**WORK TO BE COMPLETED**
Quote all of the data exactly as given. Skip every picture it contains.

**DATA SHOWN**
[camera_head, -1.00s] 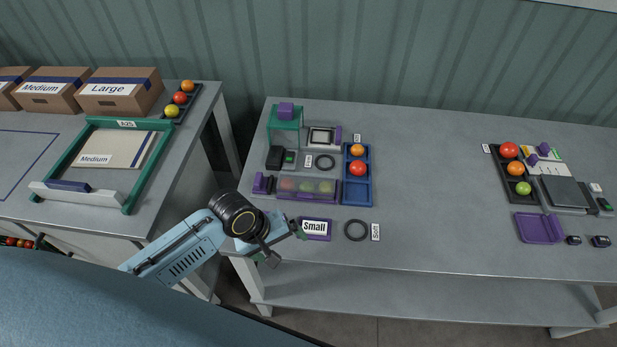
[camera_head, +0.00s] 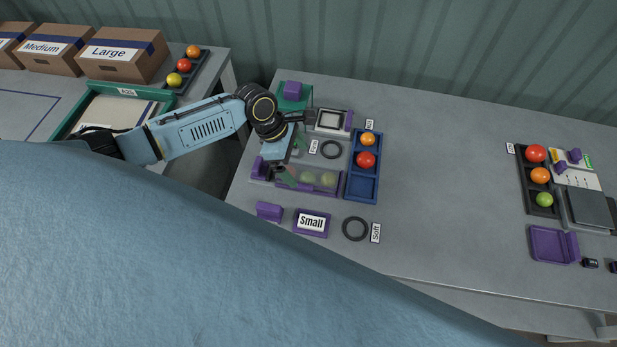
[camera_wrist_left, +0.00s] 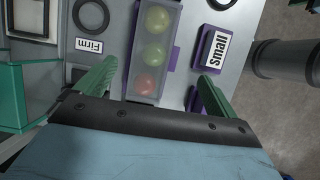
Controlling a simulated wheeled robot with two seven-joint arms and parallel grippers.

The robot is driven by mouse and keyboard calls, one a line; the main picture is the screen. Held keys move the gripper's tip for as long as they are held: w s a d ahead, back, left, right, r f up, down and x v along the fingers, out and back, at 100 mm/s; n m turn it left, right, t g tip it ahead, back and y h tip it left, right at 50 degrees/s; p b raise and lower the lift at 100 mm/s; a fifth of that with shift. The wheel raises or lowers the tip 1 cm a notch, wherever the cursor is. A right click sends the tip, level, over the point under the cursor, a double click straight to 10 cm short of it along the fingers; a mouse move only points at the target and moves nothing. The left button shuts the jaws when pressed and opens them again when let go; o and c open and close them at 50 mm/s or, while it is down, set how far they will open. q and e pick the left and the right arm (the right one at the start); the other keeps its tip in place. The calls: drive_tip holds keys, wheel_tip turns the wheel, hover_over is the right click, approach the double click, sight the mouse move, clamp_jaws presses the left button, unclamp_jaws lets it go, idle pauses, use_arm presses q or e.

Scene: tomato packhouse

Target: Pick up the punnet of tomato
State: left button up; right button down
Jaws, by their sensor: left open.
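The punnet of tomatoes (camera_head: 317,183) is a clear box on a purple base on the table. In the head view two green tomatoes show, and its left end is hidden by my gripper. In the left wrist view the punnet (camera_wrist_left: 166,52) holds one red and two green tomatoes in a row. My left gripper (camera_head: 293,161) is over the left end of the punnet, open. In the left wrist view its green fingers (camera_wrist_left: 154,80) stand on either side of the punnet, apart from it. My right gripper is not in view.
A blue tray (camera_head: 362,188) with two tomatoes stands right of the punnet. A purple "Small" holder (camera_head: 299,230), a purple block (camera_head: 268,211) and a black ring (camera_head: 356,229) lie in front. A green bin (camera_head: 287,104) is behind. The table's middle is clear.

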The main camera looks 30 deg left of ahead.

**WORKED SOLUTION**
[camera_head, -1.00s] 
[camera_head, +0.00s] 
[camera_wrist_left, +0.00s] 
Controlling a simulated wheeled robot with two seven-joint arms and parallel grippers.

The robot is driven by mouse and keyboard calls, one a line; the main picture is the screen. Held keys move the gripper's tip for as long as they are held: w s a d ahead, back, left, right, r f up, down and x v along the fingers, out and back, at 100 mm/s; n m turn it left, right, t g tip it ahead, back and y h tip it left, right at 50 degrees/s; p b raise and lower the lift at 100 mm/s; a fifth of that with shift. The wheel raises or lowers the tip 1 cm a notch, wherever the cursor is. A right click sends the tip, level, over the point under the cursor, a double click straight to 10 cm short of it along the fingers; a mouse move only points at the target and moves nothing. The left button shuts the jaws when pressed and opens them again when let go; o and c open and close them at 50 mm/s or, while it is down, set how far they will open. q and e pick the left and the right arm (the right one at the start); the other keeps its tip in place. The calls: drive_tip holds keys, wheel_tip turns the wheel, hover_over is the right click, approach the double click, sight the mouse move, clamp_jaws presses the left button, unclamp_jaws lets it go, idle pauses, use_arm presses q or e.

Scene: tomato packhouse

Target: Pick up the punnet of tomato
State: left button up; right button down
Jaws, by their sensor: left open.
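The punnet of tomatoes (camera_head: 317,183) is a clear box on a purple base on the table. In the head view two green tomatoes show, and its left end is hidden by my gripper. In the left wrist view the punnet (camera_wrist_left: 166,52) holds one red and two green tomatoes in a row. My left gripper (camera_head: 293,161) is over the left end of the punnet, open. In the left wrist view its green fingers (camera_wrist_left: 154,80) stand on either side of the punnet, apart from it. My right gripper is not in view.
A blue tray (camera_head: 362,188) with two tomatoes stands right of the punnet. A purple "Small" holder (camera_head: 299,230), a purple block (camera_head: 268,211) and a black ring (camera_head: 356,229) lie in front. A green bin (camera_head: 287,104) is behind. The table's middle is clear.

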The main camera looks 30 deg left of ahead.

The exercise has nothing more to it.